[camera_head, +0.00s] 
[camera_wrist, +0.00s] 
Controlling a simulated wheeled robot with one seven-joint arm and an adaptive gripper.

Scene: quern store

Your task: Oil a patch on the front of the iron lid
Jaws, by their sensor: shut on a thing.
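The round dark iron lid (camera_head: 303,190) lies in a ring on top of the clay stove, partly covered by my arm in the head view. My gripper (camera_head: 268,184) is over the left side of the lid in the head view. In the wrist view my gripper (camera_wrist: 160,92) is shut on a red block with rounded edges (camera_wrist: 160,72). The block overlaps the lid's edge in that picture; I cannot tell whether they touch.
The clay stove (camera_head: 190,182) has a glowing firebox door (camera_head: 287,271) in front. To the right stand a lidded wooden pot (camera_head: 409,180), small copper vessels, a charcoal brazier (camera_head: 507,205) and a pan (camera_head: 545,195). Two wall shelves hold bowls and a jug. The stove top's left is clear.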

=-=-=-=-=

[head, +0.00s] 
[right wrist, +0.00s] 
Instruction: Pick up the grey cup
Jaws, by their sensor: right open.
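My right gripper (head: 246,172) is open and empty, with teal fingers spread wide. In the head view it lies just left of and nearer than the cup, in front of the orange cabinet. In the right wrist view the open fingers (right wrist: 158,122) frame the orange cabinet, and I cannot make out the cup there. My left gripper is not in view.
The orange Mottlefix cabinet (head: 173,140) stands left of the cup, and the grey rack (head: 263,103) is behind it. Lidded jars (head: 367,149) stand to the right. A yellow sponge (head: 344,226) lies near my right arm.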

=-=-=-=-=

Prompt
Both the line with "[camera_head, +0.00s]" and the line with "Your task: Oil" belong in the extract, along with every line between them; set down those lines exactly and only.

Final result
[camera_head, +0.00s] 
[camera_wrist, +0.00s] 
Controlling a simulated wheeled robot with one seven-joint arm and an adaptive gripper.

Scene: quern store

Your task: Oil a patch on the front of the iron lid

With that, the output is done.